Friday, April 17, 2009

Consumer Focus

Consumer Focus has produced a report regarding the state of copyright laws in the UK. It says
The UK’s copyright laws have been rated “the worst, by far’” in a survey of 16 countries, beating the emerging economies of both Thailand and Argentina to last place, say Consumer Focus and the Open Rights Group today.Ironically it was the UK that first developed copyright law as long ago as the 16th century, but while other nations evolved their laws in line with advances in technology, new media and everyday practice, the UK has singularly failed to keep up.As a result, millions of unsuspecting UK consumers are being needlessly criminalised by out of date intellectual property laws. It is currently a copyright violation to rip a CD that you own on to your PC or iPod – even though over half (55%) of British consumers admit to doing it and three in five (59%) think this type of copying (format shifting) is perfectly legal.
While I understand the need to protect intellectual property I also welcome the opportunity to be able to legally utilise the items that I've purchased in a reasonable way. All good then? Well .. .. ..
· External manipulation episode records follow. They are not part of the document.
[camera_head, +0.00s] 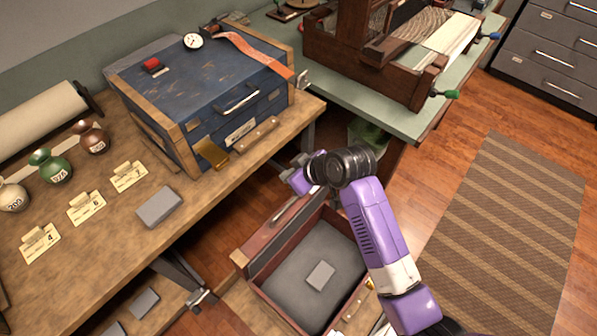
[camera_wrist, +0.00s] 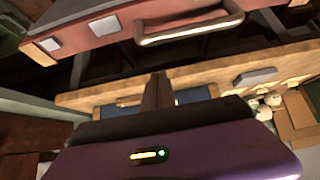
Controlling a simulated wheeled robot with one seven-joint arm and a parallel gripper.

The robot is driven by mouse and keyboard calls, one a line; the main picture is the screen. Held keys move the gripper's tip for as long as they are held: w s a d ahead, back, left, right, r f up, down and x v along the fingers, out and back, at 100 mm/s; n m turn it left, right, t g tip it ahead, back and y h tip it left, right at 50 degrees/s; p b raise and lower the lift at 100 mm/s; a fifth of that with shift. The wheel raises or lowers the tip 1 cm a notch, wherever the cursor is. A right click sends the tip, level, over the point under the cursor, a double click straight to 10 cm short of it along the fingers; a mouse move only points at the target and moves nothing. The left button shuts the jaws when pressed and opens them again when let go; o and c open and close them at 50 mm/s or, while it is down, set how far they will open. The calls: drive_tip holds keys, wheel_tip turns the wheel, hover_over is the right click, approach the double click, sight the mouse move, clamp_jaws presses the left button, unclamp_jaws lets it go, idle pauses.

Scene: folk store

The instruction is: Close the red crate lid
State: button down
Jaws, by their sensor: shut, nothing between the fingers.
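The red crate (camera_head: 268,293) stands low beside the workbench, open, with a grey-lined inside and a small grey block (camera_head: 320,275) in it. Its red lid (camera_head: 262,238) stands raised along the far left side, with a metal handle on it. In the wrist view the lid (camera_wrist: 105,38) spans the top, with its handle (camera_wrist: 190,27) towards the right. My gripper (camera_head: 298,178) is above the lid's upper right end in the head view. In the wrist view its fingers (camera_wrist: 158,90) are together and empty, apart from the handle in the picture.
A blue crate (camera_head: 205,95) stands on the wooden workbench (camera_head: 110,235) at upper left. Small vases, cards and a grey block lie on the bench. A green table (camera_head: 335,105) with a loom is behind. Floor with a striped rug (camera_head: 510,220) is clear at right.

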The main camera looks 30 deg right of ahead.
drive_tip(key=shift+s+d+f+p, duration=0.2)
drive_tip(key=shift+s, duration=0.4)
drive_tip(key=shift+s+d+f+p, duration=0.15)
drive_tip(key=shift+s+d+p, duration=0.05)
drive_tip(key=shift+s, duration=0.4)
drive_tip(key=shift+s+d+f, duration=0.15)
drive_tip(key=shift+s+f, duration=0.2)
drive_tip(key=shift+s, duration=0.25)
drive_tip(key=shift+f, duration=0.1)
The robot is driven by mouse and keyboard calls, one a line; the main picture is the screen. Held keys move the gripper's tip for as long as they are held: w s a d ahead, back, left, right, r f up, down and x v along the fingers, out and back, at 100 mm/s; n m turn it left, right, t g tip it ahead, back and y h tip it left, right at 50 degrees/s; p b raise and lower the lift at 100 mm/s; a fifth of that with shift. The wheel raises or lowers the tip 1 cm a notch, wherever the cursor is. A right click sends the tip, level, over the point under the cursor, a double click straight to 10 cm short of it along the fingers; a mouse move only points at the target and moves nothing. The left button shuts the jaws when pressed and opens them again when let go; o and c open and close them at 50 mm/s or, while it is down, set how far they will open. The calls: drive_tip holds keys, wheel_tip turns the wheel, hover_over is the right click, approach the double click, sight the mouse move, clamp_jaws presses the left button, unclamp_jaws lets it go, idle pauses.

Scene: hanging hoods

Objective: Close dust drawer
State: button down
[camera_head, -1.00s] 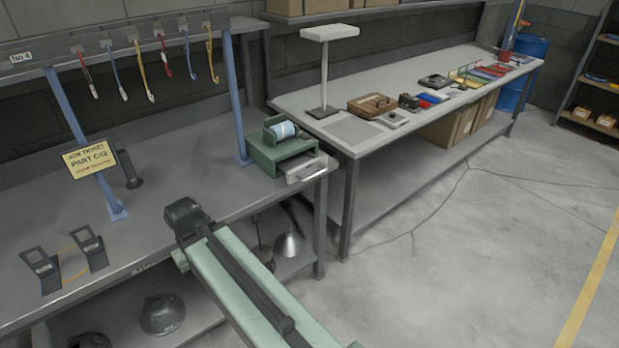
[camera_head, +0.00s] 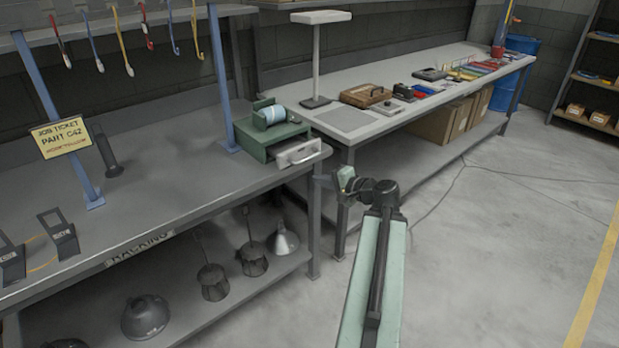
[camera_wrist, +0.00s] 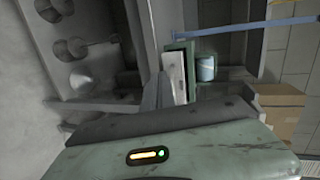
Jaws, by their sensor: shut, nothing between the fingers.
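The dust drawer (camera_head: 299,153) is a pale grey drawer with a bar handle, sticking out of the front of a small green box (camera_head: 254,140) at the right end of the near bench. It also shows in the wrist view (camera_wrist: 180,77), with the green box's rim (camera_wrist: 190,52) around it. My gripper (camera_head: 343,178) is shut and empty, to the right of the drawer front and apart from it in the head view. Its grey fingers (camera_wrist: 161,91) show close to the drawer's line of sight in the wrist view; the exact gap cannot be told.
A blue-white roll (camera_head: 269,115) lies on the green box. The near bench (camera_head: 180,195) has a lower shelf with several metal hoods (camera_head: 145,317). A second bench (camera_head: 345,121) with tools stands behind. Open floor (camera_head: 500,240) lies to the right.

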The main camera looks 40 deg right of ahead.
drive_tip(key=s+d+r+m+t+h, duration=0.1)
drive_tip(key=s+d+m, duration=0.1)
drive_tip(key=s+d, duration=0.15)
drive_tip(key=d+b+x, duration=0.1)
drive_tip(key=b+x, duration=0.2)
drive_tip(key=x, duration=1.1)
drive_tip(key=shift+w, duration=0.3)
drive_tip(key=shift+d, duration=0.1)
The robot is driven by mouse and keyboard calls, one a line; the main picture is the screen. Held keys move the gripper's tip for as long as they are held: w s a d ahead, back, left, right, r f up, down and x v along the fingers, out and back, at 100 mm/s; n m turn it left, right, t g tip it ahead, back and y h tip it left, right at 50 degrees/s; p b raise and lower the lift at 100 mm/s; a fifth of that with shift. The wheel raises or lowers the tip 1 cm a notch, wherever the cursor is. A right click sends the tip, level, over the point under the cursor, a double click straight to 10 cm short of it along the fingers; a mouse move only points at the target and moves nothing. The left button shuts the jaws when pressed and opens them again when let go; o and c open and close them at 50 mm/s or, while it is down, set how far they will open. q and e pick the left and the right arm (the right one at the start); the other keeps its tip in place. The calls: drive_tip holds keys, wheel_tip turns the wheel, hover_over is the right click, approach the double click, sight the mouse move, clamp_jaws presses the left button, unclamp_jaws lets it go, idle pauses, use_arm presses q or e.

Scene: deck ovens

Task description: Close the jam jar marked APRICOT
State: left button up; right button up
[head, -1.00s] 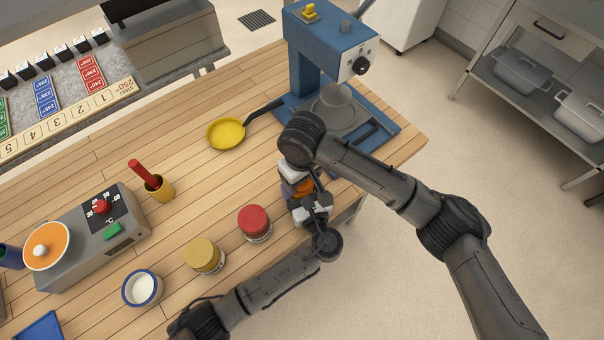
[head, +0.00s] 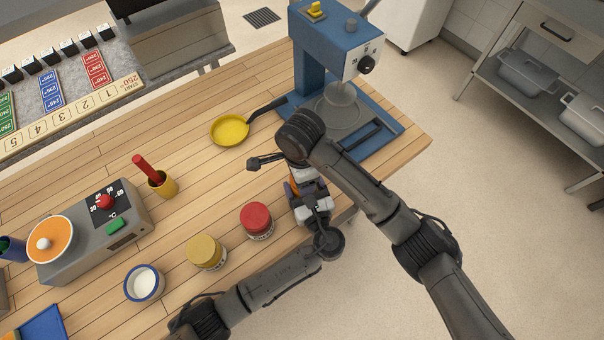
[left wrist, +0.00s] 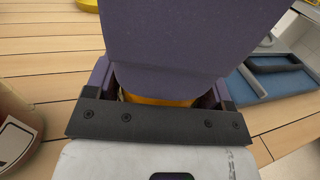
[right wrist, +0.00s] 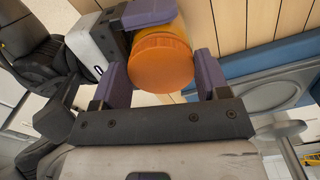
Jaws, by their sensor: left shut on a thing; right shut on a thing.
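A jar with amber contents (right wrist: 180,28) and an orange lid (right wrist: 162,62) is between my two grippers at the table's front edge. No label shows on it, so I cannot read APRICOT. In the head view only a sliver of orange (head: 292,188) shows. My left gripper (head: 303,197) is shut on the jar's body; in the left wrist view a strip of the jar (left wrist: 157,100) shows behind a large purple finger. My right gripper (head: 302,173) is shut on the lid, which sits on the jar's mouth; whether it is fully seated cannot be told.
A red-lidded jar (head: 256,218) and a yellow-lidded jar (head: 206,250) stand left of my grippers, with a blue-rimmed white bowl (head: 144,284) beyond. A yellow pan (head: 229,130) and a blue machine (head: 335,45) are behind.

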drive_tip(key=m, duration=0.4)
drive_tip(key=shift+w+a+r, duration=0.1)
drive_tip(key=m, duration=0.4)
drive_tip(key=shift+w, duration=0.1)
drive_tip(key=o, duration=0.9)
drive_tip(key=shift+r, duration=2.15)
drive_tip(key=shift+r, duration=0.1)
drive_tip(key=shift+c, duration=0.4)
Have a quick look around the Customer Focus site and you'll see the link to the National Social Marketing Centre (NSMC, although the url is NSMS for some reason), a joint venture between Consumer Focus and the Department of Health which describes social marketing as
an adaptable approach, increasingly being used to achieve and sustain behaviour goals on a range of social issues.

While formal definitions vary, three key elements commonly appear:
1. Its primary aim is to achieve a particular 'social good' (rather than commercial benefit), with clearly defined behavioural goals.
2. It is a systematic process phased to address short, medium and long-term issues.
3. It uses a range of marketing techniques and approaches (a marketing mix). In the case of health-related social marketing, the ‘social good’ can be articulated in terms of achieving specific, achievable and manageable behaviour goals, relevant to improving health and reducing health inequalities.
All of which I find quite worrying. On the one hand you have a statutory organisation that is campaigning for a fair deal for consumers but on the other they are involved in social manipulation through marketing. One to watch out for I think.